## Direction
Reproduce each line from the records that holds "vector".

## Data for this exercise
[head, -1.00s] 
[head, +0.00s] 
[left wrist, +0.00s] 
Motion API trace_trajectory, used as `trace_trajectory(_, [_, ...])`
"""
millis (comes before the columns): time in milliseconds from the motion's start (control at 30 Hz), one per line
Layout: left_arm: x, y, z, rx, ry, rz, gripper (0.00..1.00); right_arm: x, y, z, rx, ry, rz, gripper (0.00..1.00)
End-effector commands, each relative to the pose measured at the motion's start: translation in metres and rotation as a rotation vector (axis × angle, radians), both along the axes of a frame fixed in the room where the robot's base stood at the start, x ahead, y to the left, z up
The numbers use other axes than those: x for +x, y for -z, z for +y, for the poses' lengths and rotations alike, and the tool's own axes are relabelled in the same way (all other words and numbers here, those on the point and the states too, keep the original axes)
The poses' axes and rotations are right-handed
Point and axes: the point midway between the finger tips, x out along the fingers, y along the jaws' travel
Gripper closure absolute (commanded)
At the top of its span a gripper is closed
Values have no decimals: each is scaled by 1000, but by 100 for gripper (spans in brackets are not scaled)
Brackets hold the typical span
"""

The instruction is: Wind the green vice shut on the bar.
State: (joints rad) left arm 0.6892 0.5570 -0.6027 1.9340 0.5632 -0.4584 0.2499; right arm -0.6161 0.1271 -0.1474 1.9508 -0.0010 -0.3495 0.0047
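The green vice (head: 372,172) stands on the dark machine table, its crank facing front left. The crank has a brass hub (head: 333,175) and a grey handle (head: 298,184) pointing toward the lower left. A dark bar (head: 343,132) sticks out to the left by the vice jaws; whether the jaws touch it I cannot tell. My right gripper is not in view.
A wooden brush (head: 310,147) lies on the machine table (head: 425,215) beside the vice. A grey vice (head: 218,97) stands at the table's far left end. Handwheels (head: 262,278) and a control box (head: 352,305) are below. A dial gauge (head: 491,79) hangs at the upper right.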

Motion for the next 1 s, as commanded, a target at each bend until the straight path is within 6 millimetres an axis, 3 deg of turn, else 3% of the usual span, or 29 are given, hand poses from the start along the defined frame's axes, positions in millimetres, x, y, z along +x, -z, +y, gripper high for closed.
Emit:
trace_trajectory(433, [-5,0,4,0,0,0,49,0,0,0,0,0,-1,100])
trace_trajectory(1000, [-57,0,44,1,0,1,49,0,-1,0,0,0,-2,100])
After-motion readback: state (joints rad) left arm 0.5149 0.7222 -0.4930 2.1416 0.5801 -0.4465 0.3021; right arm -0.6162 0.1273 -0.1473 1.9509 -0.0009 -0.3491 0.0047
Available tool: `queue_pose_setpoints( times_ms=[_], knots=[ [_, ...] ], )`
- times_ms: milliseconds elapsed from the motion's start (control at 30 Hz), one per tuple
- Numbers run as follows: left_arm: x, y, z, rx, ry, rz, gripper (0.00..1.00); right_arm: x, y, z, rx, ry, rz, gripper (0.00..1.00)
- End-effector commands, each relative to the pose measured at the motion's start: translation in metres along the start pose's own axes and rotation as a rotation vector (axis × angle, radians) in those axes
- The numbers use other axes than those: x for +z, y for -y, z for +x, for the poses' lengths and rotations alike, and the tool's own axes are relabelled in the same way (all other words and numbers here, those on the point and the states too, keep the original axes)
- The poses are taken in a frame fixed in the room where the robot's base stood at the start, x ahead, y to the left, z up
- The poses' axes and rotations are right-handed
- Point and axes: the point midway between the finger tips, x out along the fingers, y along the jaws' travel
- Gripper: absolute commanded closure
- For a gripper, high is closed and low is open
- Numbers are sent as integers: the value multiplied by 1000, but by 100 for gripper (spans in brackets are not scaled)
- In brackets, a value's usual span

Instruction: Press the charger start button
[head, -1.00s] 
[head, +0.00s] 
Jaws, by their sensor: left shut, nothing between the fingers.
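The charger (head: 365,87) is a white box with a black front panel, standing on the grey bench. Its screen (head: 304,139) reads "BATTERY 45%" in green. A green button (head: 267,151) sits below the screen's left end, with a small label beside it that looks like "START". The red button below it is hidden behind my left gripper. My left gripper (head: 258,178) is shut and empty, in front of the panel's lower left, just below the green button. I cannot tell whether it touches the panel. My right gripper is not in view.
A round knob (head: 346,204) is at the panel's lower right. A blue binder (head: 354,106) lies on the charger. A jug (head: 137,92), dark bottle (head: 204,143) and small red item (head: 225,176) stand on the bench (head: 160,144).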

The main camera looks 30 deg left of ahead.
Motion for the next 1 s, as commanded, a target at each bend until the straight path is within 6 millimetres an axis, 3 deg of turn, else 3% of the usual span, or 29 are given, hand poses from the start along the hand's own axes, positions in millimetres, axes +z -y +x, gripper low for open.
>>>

## Correct output
End-effector commands, each relative to the pose measured at the motion's start: translation in metres and rotation as a rotation vector (axis × angle, radians), both along the axes of a frame fixed in the room where the robot's base stood at the start, x ahead, y to the left, z up
- End-effector commands, each relative to the pose measured at the motion's start: translation in metres along the start pose's own axes and rotation as a rotation vector (axis × angle, radians) in those axes

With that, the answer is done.